Starting from the line that contains "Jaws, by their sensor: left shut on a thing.", reproduce each line exactly through the end of the material, and include no other lines.
_ _ _ _ _
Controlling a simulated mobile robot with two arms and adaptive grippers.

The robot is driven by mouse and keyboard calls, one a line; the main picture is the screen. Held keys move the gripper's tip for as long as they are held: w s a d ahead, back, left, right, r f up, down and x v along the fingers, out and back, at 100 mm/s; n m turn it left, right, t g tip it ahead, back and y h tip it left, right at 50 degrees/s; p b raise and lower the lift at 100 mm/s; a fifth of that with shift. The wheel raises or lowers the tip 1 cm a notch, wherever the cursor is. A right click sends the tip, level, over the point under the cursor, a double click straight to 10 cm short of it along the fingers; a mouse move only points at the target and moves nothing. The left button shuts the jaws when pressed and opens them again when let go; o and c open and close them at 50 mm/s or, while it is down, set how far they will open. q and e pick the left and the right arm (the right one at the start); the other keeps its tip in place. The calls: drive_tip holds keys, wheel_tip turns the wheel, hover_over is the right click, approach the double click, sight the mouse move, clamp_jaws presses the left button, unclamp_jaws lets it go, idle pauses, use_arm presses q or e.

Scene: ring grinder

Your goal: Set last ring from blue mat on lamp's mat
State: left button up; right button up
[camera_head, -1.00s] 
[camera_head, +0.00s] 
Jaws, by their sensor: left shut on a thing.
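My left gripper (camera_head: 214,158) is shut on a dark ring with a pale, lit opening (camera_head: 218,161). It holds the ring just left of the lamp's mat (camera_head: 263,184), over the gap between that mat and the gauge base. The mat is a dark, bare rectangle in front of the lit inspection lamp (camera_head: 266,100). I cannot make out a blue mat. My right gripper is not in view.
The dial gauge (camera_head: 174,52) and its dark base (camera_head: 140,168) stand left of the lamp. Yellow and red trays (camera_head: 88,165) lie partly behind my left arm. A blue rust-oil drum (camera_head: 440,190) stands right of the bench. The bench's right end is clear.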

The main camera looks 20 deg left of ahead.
_ _ _ _ _
Solution to the problem:
Jaws, by their sensor: left shut on a thing.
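My left gripper (camera_head: 214,158) is shut on a dark ring with a pale, lit opening (camera_head: 218,161). It holds the ring just left of the lamp's mat (camera_head: 263,184), over the gap between that mat and the gauge base. The mat is a dark, bare rectangle in front of the lit inspection lamp (camera_head: 266,100). I cannot make out a blue mat. My right gripper is not in view.
The dial gauge (camera_head: 174,52) and its dark base (camera_head: 140,168) stand left of the lamp. Yellow and red trays (camera_head: 88,165) lie partly behind my left arm. A blue rust-oil drum (camera_head: 440,190) stands right of the bench. The bench's right end is clear.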

The main camera looks 20 deg left of ahead.

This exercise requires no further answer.